Testing that now, I'll let you know.

Testing that now, I'll let you know.

So it definitively affects the codegen, but it's not clear if this is better or worse.

RKSimon added a comment.EditedJun 21 2022, 8:08 AM

Testing that now, I'll let you know.

So it definitively affects the codegen, but it's not clear if this is better or worse.

Yeah that seems about right

@foad its up to you if you want to persevere, we already have SimplifyDemandedBits support for cases where all uses of the vector are extracts - it looks like we now know why it was never extended beyond that...

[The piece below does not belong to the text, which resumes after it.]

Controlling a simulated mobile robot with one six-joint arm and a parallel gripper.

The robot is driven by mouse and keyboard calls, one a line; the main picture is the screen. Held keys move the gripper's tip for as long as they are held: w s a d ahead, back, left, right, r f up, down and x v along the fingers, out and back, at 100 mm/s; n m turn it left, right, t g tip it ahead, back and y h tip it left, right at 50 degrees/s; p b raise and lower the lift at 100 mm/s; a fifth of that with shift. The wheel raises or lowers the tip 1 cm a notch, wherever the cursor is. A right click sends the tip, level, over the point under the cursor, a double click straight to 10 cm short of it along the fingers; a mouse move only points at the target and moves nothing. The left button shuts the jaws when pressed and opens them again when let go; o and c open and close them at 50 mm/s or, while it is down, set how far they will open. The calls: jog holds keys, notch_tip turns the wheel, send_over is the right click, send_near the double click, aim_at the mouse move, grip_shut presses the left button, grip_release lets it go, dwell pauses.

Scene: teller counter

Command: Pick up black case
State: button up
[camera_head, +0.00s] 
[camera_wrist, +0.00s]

foad planned changes to this revision.Jun 22 2022, 2:52 AM

This clearly needs work. The original motivation was to be able to remove SIFoldOperands::tryFoldCndMask which is a MIR optimisation that removes a v_cndmask (select) instruction if the values being selected are the same. We sometimes generate these when a 64-bit select is lowered to a pair of 32-bit selects, and the high or low halves of the 64-bit values were the same. I was hoping to fold this away during selection so we wouldn't have to do it later in SIFoldOperands.